▸ Task objective: Without the pictures, extract every line from the start of the material to the line containing "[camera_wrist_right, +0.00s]", both ends included.

## start Dataset excerpt

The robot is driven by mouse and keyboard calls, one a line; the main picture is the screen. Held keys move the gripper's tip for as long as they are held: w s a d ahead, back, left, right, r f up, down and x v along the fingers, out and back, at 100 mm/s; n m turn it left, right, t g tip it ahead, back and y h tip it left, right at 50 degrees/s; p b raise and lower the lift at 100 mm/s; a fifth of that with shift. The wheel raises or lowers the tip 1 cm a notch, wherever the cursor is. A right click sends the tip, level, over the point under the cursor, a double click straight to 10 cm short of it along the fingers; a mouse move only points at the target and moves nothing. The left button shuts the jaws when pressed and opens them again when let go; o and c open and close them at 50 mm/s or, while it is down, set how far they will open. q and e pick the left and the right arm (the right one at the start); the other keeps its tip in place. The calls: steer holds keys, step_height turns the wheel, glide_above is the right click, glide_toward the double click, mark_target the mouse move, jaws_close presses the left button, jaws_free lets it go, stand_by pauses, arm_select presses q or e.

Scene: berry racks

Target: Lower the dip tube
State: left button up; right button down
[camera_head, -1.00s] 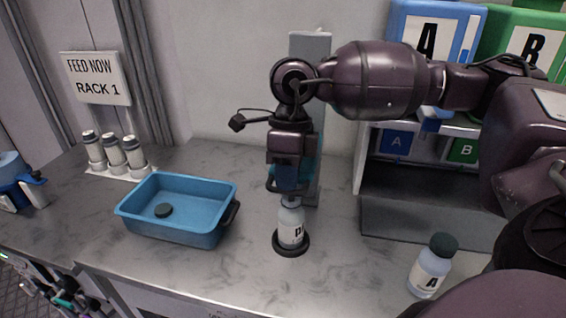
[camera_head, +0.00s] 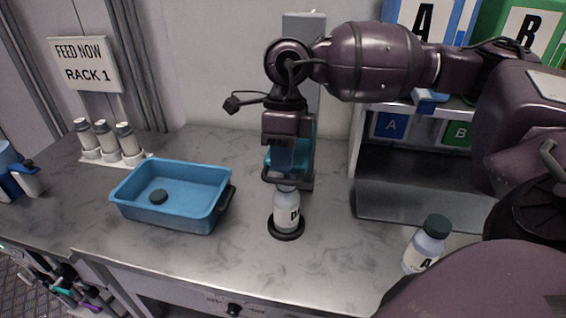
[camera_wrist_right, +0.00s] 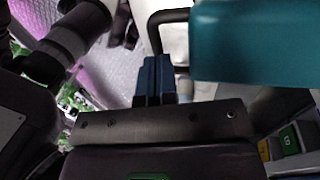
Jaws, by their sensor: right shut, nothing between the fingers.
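The dip stand is a grey column (camera_head: 304,60) with a teal carriage (camera_head: 303,152) on its front. A white labelled bottle (camera_head: 287,212) stands upright in a black ring (camera_head: 286,233) below it. My right gripper (camera_head: 284,178) points down at the carriage, just above the bottle, and hides the dip tube and the bottle's mouth. Its jaws are shut with nothing between them. In the right wrist view the dark blue fingers (camera_wrist_right: 155,80) are close together beside the teal carriage (camera_wrist_right: 255,40). My left gripper is not in view.
Bottle A (camera_head: 425,245) with a dark cap stands at right. A shelf with bins A (camera_head: 390,124) and B (camera_head: 458,134) is behind. White tubes (camera_head: 105,138) stand at back left.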

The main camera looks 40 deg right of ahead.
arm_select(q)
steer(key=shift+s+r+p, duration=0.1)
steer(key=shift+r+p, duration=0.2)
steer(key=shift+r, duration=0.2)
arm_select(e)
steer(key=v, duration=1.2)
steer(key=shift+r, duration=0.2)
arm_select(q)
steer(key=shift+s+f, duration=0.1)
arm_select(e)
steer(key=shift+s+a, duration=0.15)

## end Dataset excerpt

▸ Output of the task:
The robot is driven by mouse and keyboard calls, one a line; the main picture is the screen. Held keys move the gripper's tip for as long as they are held: w s a d ahead, back, left, right, r f up, down and x v along the fingers, out and back, at 100 mm/s; n m turn it left, right, t g tip it ahead, back and y h tip it left, right at 50 degrees/s; p b raise and lower the lift at 100 mm/s; a fifth of that with shift. The wheel raises or lowers the tip 1 cm a notch, wherever the cursor is. A right click sends the tip, level, over the point under the cursor, a double click straight to 10 cm short of it along the fingers; a mouse move only points at the target and moves nothing. The left button shuts the jaws when pressed and opens them again when let go; o and c open and close them at 50 mm/s or, while it is down, set how far they will open. q and e pick the left and the right arm (the right one at the start); the other keeps its tip in place. The calls: steer holds keys, step_height turns the wheel, glide_above is the right click, glide_toward the double click, mark_target the mouse move, jaws_close presses the left button, jaws_free lets it go, stand_by pauses, arm_select presses q or e.

Scene: berry racks

Target: Lower the dip tube
State: left button up; right button down
[camera_head, -1.00s] 
[camera_head, +0.00s] 
[camera_wrist_right, +0.00s] 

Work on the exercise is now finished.